**Problem:** Check each line of the listing below for the string "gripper", and give only how many lines hold it.

**Source excerpt:**
--------------------

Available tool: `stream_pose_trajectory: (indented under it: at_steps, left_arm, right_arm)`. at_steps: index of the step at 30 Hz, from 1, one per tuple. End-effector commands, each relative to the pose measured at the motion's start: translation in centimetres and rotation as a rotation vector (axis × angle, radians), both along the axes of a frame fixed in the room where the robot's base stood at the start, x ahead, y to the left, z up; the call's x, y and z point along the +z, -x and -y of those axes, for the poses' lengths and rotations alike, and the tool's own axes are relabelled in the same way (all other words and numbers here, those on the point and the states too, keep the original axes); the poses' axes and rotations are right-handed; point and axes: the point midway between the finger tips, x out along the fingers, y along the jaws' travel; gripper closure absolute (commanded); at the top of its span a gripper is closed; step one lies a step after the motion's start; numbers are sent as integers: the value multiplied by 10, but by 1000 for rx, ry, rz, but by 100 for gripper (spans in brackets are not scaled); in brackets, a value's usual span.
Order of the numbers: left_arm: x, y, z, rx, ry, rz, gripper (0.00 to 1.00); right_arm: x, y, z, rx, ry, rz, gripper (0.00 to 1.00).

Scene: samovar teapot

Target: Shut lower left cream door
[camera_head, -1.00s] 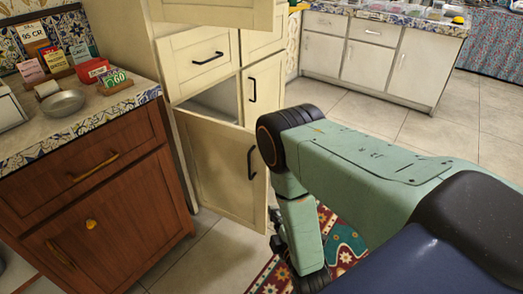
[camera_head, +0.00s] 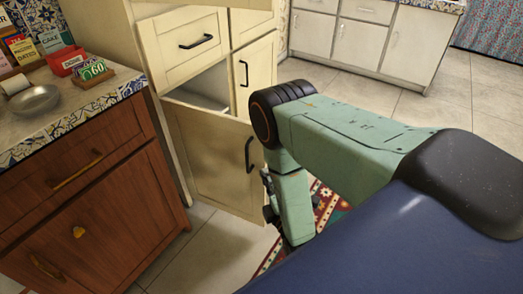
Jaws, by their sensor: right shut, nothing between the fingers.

--------------------

**Result of the task:** 2